(6 of 7)
Thus did Nagasaki enter history, an afterthought on the day of its ordeal and ever since a footnote: the second city to be hit by an atomic bomb. Fat Man exploded 1650 ft. above the city of some 240,000 people on the western coast of Kyushu at 11:02 on the morning of Aug. 9. In many ways, the event was a carbon copy of the horrors of Hiroshima: flash, heat, blast, radiation; permanent shadows cast by bombshine; thirsty, mortally burned people, emerging from the smoke and dust, trailing strips of their skin behind them. Some in Nagasaki had been afraid that their city would be attacked by the new weapon. Hideo Matsuno, then 27, a reporter with the government's propaganda arm, had read an Aug. 7 intelligence report about Hiroshima. "We knew about the atomic bomb," he says. Fat Man released the equivalent of 22,000 tons of TNT, almost twice the power set forth by Little Boy. Trees had been knocked over in Hiroshima; in Nagasaki they were snapped in two. But the devastation in Nagasaki was limited, to an extent, by its topography; from the harbor, the city radiated northward in two valleys, separated by steep hills. The bomb exploded over the Urakami valley, Nagasaki's northwesterly fork, and the worst of the damage was contained there. The destruction, nevertheless, was infernal. About 74,000 were killed instantly. The Urakami Catholic church, which had the country's largest Christian congregation at the time, was destroyed; more than two-thirds of the congregation died as a result of the bombing. "It was as if a giant had crushed it," says Takako Yoshida, then 18, who saw one of the church's two mammoth bell towers lying in the river below as she was being carried out on a stretcher three days later.

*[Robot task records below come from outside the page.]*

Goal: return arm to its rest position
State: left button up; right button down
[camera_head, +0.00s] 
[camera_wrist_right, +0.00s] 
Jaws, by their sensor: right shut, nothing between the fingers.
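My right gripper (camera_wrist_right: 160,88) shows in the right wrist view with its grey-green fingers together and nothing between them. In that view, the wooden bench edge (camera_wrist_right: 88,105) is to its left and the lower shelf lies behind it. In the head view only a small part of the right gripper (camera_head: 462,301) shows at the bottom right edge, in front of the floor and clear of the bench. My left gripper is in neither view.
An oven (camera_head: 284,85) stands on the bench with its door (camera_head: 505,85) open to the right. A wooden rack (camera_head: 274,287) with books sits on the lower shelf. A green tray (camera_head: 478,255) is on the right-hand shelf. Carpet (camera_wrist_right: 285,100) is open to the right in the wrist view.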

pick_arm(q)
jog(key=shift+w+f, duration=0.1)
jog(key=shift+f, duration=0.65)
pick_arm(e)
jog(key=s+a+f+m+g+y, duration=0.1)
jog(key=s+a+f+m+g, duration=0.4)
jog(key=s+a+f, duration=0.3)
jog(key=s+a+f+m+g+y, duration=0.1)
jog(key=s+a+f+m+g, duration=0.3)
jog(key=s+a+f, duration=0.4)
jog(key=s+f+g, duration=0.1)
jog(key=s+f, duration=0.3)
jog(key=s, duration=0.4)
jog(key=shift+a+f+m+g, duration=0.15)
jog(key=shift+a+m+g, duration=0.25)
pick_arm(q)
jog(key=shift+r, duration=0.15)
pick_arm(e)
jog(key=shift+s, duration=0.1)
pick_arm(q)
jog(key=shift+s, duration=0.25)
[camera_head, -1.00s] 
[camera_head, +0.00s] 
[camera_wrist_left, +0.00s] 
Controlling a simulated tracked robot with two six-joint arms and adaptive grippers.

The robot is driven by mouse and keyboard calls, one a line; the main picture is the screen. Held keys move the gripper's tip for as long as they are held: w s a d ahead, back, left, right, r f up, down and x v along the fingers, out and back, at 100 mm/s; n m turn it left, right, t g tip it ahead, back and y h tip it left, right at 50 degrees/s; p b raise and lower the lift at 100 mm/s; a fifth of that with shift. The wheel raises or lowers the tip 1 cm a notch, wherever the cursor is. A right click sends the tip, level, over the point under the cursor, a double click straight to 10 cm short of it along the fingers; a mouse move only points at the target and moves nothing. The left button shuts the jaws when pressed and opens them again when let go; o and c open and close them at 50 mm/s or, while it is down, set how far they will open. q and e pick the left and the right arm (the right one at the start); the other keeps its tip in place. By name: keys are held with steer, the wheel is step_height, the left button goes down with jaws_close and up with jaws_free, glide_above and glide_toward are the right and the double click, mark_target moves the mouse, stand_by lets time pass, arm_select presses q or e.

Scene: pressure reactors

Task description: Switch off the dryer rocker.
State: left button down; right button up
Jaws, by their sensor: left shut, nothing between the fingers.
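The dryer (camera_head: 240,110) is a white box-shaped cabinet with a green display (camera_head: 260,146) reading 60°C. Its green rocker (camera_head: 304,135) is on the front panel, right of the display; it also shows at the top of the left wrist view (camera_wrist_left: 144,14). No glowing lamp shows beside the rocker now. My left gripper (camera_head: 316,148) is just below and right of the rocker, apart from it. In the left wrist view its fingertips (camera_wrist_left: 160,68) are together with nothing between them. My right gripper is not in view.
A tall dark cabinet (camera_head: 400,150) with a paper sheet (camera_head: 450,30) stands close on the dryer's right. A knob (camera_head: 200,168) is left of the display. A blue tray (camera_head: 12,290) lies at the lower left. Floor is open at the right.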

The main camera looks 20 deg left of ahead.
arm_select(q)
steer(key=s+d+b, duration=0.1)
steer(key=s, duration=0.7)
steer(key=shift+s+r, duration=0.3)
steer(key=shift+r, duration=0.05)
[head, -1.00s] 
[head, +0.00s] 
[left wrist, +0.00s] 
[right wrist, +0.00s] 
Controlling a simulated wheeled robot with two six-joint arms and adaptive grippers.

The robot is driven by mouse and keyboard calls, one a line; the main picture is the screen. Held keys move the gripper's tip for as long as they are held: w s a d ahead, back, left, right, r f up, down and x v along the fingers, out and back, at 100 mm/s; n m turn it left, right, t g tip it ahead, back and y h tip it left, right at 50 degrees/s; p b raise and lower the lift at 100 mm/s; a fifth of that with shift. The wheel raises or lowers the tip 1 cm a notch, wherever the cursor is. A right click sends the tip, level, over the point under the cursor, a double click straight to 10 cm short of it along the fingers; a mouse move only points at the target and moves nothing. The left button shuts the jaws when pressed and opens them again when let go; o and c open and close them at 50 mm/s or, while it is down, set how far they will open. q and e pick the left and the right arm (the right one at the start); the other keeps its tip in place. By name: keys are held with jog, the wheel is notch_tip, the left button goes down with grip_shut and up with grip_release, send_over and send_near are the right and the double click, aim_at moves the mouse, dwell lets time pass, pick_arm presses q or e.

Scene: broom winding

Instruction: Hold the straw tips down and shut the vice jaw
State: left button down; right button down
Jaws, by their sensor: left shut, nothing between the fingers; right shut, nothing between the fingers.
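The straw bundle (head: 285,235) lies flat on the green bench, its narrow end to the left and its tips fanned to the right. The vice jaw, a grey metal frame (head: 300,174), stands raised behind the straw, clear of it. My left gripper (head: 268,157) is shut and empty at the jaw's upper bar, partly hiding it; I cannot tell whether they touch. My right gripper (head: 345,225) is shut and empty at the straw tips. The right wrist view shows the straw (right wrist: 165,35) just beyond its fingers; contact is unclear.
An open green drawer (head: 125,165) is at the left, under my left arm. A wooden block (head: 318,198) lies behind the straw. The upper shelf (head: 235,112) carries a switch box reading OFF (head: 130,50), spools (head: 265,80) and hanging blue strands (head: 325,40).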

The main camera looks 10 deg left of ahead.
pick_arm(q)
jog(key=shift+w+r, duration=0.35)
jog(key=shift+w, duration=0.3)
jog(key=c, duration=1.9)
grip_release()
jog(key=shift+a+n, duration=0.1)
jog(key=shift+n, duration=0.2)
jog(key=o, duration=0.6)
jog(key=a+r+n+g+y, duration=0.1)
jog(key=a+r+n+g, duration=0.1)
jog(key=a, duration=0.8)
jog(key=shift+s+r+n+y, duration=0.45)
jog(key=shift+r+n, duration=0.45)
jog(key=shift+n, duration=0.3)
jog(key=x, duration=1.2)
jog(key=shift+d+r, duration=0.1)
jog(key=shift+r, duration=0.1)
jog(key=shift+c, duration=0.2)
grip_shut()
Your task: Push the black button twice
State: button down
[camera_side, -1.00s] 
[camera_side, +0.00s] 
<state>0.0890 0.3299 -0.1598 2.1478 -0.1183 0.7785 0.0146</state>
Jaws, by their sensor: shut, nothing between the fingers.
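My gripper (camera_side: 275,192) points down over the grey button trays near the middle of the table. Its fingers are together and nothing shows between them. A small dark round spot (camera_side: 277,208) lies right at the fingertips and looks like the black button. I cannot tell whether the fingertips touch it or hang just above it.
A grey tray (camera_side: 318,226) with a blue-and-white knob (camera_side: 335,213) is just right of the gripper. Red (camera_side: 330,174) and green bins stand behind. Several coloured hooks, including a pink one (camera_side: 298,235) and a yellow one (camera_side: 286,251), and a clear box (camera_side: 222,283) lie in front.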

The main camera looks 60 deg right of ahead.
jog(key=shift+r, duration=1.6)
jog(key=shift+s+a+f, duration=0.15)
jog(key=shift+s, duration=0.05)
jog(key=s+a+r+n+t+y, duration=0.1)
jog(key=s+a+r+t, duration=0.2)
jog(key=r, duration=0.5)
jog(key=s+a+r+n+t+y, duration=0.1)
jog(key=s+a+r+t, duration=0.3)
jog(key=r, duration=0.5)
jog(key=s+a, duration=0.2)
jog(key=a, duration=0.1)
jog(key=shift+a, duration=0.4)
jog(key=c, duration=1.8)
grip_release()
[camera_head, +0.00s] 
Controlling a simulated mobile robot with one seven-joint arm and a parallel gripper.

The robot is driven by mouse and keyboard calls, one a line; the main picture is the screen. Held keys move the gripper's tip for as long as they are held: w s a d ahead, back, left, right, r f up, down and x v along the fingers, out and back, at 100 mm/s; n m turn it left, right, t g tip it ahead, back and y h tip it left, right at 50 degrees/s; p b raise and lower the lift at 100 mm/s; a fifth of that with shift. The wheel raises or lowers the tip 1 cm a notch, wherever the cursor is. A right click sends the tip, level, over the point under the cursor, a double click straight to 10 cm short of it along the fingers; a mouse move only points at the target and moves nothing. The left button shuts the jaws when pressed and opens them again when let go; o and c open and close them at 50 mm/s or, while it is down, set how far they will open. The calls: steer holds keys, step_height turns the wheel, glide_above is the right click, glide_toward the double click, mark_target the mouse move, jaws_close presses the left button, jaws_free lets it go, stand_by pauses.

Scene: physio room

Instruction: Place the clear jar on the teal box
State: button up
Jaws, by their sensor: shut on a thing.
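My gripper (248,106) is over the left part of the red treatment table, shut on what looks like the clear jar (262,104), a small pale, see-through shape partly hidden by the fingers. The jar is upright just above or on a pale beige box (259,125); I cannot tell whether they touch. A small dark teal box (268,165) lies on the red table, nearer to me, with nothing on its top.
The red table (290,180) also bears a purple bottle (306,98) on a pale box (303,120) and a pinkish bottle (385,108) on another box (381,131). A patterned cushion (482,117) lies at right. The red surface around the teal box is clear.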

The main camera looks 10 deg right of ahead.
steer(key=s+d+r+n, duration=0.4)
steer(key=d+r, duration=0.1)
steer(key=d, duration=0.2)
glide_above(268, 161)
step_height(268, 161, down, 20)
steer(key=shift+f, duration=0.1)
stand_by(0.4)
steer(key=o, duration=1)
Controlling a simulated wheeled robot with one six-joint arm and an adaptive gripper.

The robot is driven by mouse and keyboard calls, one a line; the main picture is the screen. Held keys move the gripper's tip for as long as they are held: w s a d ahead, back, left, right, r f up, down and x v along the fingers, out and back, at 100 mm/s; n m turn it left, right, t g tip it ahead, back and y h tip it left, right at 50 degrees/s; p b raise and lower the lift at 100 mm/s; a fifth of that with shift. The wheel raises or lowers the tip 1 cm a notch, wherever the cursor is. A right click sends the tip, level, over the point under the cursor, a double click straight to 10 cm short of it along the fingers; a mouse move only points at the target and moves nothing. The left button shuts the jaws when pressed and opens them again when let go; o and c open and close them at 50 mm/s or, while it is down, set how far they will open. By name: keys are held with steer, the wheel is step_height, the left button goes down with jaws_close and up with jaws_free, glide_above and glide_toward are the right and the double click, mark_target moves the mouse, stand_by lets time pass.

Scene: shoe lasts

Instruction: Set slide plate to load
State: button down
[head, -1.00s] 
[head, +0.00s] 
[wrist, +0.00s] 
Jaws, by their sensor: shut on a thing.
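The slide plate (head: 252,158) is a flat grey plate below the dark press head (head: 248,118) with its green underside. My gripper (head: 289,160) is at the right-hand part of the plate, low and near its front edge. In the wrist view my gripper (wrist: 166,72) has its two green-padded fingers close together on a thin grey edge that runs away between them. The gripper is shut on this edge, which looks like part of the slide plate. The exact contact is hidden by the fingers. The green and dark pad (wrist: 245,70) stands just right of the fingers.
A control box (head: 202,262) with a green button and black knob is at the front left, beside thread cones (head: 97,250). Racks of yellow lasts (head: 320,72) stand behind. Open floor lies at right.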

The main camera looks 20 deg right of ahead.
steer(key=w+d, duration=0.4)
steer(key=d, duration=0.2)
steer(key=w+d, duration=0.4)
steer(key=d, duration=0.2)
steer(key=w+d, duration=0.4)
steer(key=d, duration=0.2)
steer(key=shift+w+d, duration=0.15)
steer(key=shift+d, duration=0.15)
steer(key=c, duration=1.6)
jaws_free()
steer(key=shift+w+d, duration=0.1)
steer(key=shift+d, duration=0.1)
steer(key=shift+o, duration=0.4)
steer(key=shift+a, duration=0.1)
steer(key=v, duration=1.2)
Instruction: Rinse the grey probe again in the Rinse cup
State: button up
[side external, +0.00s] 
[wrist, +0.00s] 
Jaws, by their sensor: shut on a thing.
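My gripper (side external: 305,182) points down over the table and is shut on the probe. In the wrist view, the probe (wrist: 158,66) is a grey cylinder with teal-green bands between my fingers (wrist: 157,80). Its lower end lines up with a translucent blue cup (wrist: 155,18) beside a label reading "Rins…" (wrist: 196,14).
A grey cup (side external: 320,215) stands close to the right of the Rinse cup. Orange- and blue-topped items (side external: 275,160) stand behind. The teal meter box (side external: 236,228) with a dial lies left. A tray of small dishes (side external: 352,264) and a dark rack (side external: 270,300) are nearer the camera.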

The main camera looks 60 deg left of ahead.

Japan's Supreme War Council was meeting in a military building on the grounds of the Imperial Palace in Tokyo at the moment of the Nagasaki bombing. A military aide entered the meeting at 11:30 a.m. with word that Nagasaki had been hit with the same sort of bomb as Hiroshima. This news was bad enough, but it only added to the council's bleak agenda, which was headed by the announcement, received in Tokyo the night before, that the U.S.S.R. had abruptly and unexpectedly declared war on Japan. Already, on the morning of Aug. 9, some of an estimated 1.6 million Soviet troops had attacked Japanese-held Manchuria.
As it had been since May, this six-member Supreme Council remained split down the middle on the questions of whether and how to end the war. One faction of three, headed by Prime Minister Suzuki and joined by Foreign Minister Shigenori Togo and Navy Minister Mitsumasa Yonai, favored negotiating for peace on the most favorable terms still remaining; the other, led by War Minister Anami, argued that defeat and death would be more honorable than surrender and occupation and that Japan had no choice but to fight on. The debate continued in a Cabinet meeting that ran more than eight hours. At last, Suzuki told the deadlocked Cabinet that he would convene an Imperial Conference, a meeting at 11 p.m. that brought the Supreme Council before Emperor Hirohito.